PROBLEM TO SOLVE: Report how many lines in the listing below include the word "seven". Write nothing besides the number.
⁂
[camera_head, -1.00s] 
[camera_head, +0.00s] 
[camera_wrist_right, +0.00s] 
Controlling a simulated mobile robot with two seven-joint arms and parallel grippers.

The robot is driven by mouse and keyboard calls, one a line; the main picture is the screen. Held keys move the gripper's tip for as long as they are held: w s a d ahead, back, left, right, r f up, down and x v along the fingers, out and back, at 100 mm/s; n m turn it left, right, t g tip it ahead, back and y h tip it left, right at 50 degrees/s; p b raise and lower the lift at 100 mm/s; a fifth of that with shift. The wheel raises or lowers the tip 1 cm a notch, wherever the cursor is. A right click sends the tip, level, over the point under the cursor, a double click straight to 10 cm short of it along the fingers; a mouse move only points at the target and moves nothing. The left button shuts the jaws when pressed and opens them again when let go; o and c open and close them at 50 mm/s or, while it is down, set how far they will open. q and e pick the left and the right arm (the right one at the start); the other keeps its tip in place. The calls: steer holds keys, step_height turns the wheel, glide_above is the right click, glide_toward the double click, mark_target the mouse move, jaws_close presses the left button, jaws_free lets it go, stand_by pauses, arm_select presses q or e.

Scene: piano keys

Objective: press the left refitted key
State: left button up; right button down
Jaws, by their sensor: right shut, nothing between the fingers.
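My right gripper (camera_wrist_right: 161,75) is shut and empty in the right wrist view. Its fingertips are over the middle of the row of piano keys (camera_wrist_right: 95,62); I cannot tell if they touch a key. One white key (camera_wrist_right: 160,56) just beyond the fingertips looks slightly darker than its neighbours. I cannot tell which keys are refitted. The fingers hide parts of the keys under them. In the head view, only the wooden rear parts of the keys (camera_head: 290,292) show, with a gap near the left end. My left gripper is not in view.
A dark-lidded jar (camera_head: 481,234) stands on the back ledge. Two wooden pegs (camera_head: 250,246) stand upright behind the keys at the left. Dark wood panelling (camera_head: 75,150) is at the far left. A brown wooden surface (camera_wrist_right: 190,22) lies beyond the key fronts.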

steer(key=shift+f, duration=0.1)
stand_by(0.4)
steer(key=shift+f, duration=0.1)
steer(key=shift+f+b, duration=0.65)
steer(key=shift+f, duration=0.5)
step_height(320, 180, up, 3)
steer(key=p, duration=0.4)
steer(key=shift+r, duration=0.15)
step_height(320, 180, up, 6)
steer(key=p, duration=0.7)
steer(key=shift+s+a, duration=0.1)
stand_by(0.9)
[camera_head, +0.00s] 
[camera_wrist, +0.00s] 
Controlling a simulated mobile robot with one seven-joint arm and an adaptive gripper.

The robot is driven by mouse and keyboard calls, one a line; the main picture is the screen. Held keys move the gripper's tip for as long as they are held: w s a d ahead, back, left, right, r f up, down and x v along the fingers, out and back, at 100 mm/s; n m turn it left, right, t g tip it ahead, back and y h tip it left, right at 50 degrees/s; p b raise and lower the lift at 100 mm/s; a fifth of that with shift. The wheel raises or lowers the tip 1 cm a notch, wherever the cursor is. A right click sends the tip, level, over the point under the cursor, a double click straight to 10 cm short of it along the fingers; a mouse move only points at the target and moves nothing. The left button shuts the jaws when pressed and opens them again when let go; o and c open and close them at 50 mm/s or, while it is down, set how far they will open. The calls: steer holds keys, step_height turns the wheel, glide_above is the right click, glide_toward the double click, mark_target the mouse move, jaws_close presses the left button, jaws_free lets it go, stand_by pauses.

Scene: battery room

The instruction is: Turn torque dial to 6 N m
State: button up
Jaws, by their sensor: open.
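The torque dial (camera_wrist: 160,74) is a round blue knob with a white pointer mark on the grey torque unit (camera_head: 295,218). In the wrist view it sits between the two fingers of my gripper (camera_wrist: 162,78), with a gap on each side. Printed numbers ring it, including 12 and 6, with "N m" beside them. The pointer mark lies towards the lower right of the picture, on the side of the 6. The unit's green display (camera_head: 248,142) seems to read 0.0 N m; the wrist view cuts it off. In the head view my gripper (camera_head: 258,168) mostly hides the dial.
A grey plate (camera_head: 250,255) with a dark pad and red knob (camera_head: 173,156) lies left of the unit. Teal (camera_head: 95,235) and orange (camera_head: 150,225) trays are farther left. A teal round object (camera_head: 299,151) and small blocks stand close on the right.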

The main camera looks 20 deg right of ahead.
⁂
SOLUTION: 2